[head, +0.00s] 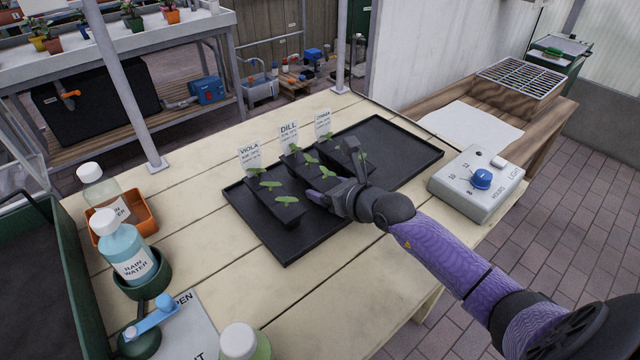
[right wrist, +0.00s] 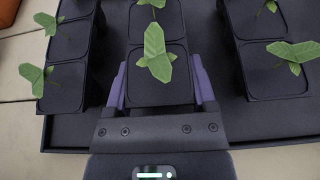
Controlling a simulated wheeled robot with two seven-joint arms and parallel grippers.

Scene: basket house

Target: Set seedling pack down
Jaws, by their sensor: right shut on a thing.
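The black tray (head: 400,140) lies on the wooden bench with three dark seedling packs in its left part. The viola pack (head: 275,208) is on the left, the dill pack (head: 297,165) in the middle, and a third labelled pack (head: 338,152) on the right. My right gripper (head: 328,192) is shut on the near end of the dill pack. In the right wrist view, the fingers (right wrist: 160,85) flank this pack (right wrist: 159,88), with a neighbouring pack on each side. I cannot tell whether its base touches the tray. My left gripper is not in view.
The tray's right part is bare. A grey control box (head: 474,188) with a blue knob stands right of it. A rain water bottle (head: 124,248) and an orange tray (head: 141,212) stand at the left. Open bench lies in front of the tray.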

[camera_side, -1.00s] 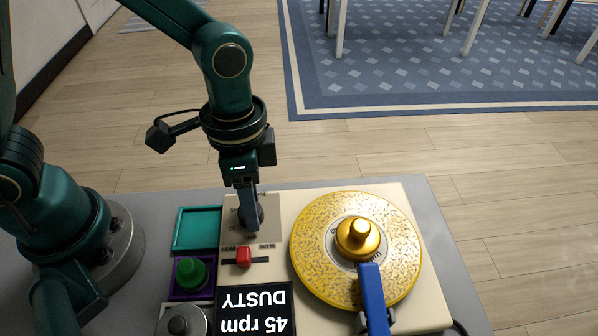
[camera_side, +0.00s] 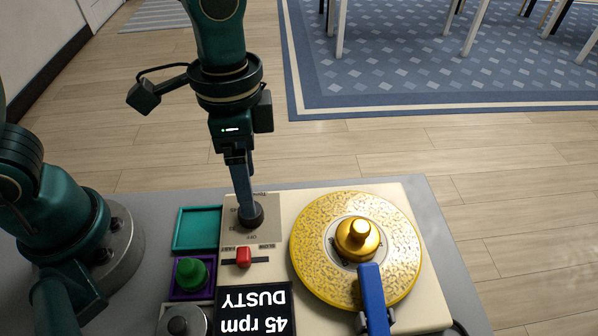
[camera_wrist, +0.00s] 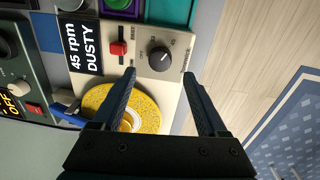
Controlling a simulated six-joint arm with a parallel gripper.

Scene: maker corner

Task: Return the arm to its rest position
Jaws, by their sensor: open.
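My gripper (camera_side: 244,210) hangs over the back of a cream turntable unit (camera_side: 300,194), near its black rotary knob (camera_side: 251,215). In the wrist view my gripper (camera_wrist: 160,76) is open, its two fingers apart with nothing between them. The knob (camera_wrist: 160,58) shows beyond the fingertips there, apart from them. In the side view the fingers overlap the knob in the picture and partly hide it.
A yellow speckled platter (camera_side: 312,262) with a gold centre piece (camera_side: 357,238) and a blue arm (camera_side: 374,300) lies to the right. A red slider (camera_side: 243,257), green button (camera_side: 191,273), teal tray (camera_side: 196,210) and display reading "45 rpm DUSTY" (camera_side: 254,308) are close by. Open floor lies behind.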

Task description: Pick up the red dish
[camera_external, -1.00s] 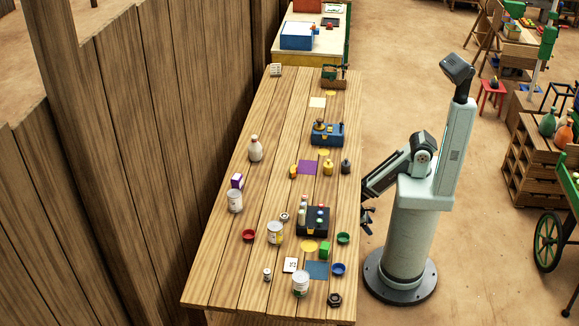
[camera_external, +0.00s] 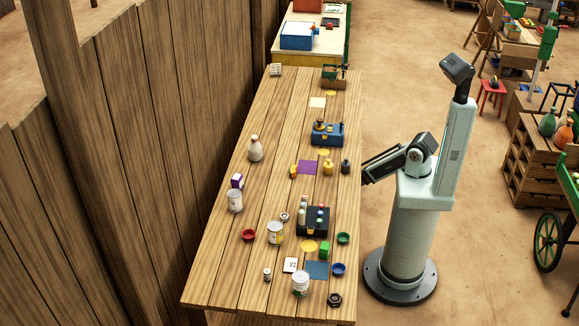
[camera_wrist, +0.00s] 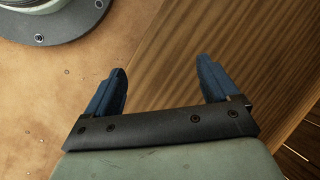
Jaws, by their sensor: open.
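The red dish (camera_external: 249,235) is a small round bowl on the wooden table (camera_external: 215,285), toward its left side, left of a can with a yellow band (camera_external: 275,232). In the wrist view my gripper (camera_wrist: 162,85) is open with two blue fingers spread apart and nothing between them. It points down over the table's edge and the floor. In the external view the gripper itself is hidden behind my arm or the table edge. It is well right of the red dish, which does not show in the wrist view.
A green dish (camera_external: 343,238) and a blue dish (camera_external: 338,269) sit near the right edge. A dark tray with bottles (camera_external: 313,221) and the banded can stand between the right edge and the red dish. A white can (camera_external: 300,284) stands nearer the front. The front left of the table is clear.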

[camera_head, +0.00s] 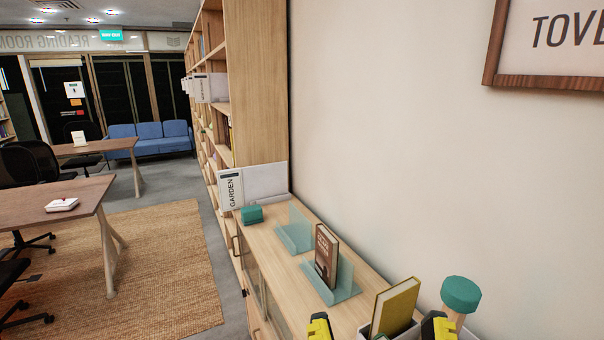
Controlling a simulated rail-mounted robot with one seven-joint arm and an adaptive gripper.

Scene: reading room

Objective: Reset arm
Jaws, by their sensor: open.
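My gripper (378,326) shows at the bottom edge as two yellow and black parts set wide apart. It is open. A mustard-yellow book (396,306) stands tilted in a light box-like holder and shows between the two parts. I cannot tell whether they touch it. The rest of my arm is out of the picture.
A wooden cabinet (270,240) runs along the wall, bearing teal bookends (294,232), a brown upright book (326,255), a small teal box (252,214) and a "GARDEN" sign (231,190). A teal-topped wooden object (461,294) stands near my gripper.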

### GOAL
Make an exact copy of the whole listing, but don't bring over any pictures.

### COMPLETE ANSWER
[head, +0.00s] 
[right wrist, +0.00s] 
Controlling a simulated wheeled robot with two seven-joint arms and parallel grippers.

Scene: basket house

Target: Set seedling pack down
Jaws, by their sensor: right shut on a thing.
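The black tray (head: 400,140) lies on the wooden bench with three dark seedling packs in its left part. The viola pack (head: 275,208) is on the left, the dill pack (head: 297,165) in the middle, and a third labelled pack (head: 338,152) on the right. My right gripper (head: 328,192) is shut on the near end of the dill pack. In the right wrist view, the fingers (right wrist: 160,85) flank this pack (right wrist: 159,88), with a neighbouring pack on each side. I cannot tell whether its base touches the tray. My left gripper is not in view.
The tray's right part is bare. A grey control box (head: 474,188) with a blue knob stands right of it. A rain water bottle (head: 124,248) and an orange tray (head: 141,212) stand at the left. Open bench lies in front of the tray.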

[camera_side, -1.00s] 
[camera_side, +0.00s] 
[camera_wrist, +0.00s] 
Controlling a simulated six-joint arm with a parallel gripper.

Scene: maker corner

Task: Return the arm to its rest position
Jaws, by their sensor: open.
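My gripper (camera_side: 244,210) hangs over the back of a cream turntable unit (camera_side: 300,194), near its black rotary knob (camera_side: 251,215). In the wrist view my gripper (camera_wrist: 160,76) is open, its two fingers apart with nothing between them. The knob (camera_wrist: 160,58) shows beyond the fingertips there, apart from them. In the side view the fingers overlap the knob in the picture and partly hide it.
A yellow speckled platter (camera_side: 312,262) with a gold centre piece (camera_side: 357,238) and a blue arm (camera_side: 374,300) lies to the right. A red slider (camera_side: 243,257), green button (camera_side: 191,273), teal tray (camera_side: 196,210) and display reading "45 rpm DUSTY" (camera_side: 254,308) are close by. Open floor lies behind.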

Task description: Pick up the red dish
[camera_external, -1.00s] 
[camera_external, +0.00s] 
[camera_wrist, +0.00s] 
Jaws, by their sensor: open.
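The red dish (camera_external: 249,235) is a small round bowl on the wooden table (camera_external: 215,285), toward its left side, left of a can with a yellow band (camera_external: 275,232). In the wrist view my gripper (camera_wrist: 162,85) is open with two blue fingers spread apart and nothing between them. It points down over the table's edge and the floor. In the external view the gripper itself is hidden behind my arm or the table edge. It is well right of the red dish, which does not show in the wrist view.
A green dish (camera_external: 343,238) and a blue dish (camera_external: 338,269) sit near the right edge. A dark tray with bottles (camera_external: 313,221) and the banded can stand between the right edge and the red dish. A white can (camera_external: 300,284) stands nearer the front. The front left of the table is clear.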

[camera_head, +0.00s] 
Controlling a simulated rail-mounted robot with one seven-joint arm and an adaptive gripper.

Scene: reading room

Objective: Reset arm
Jaws, by their sensor: open.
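My gripper (378,326) shows at the bottom edge as two yellow and black parts set wide apart. It is open. A mustard-yellow book (396,306) stands tilted in a light box-like holder and shows between the two parts. I cannot tell whether they touch it. The rest of my arm is out of the picture.
A wooden cabinet (270,240) runs along the wall, bearing teal bookends (294,232), a brown upright book (326,255), a small teal box (252,214) and a "GARDEN" sign (231,190). A teal-topped wooden object (461,294) stands near my gripper.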

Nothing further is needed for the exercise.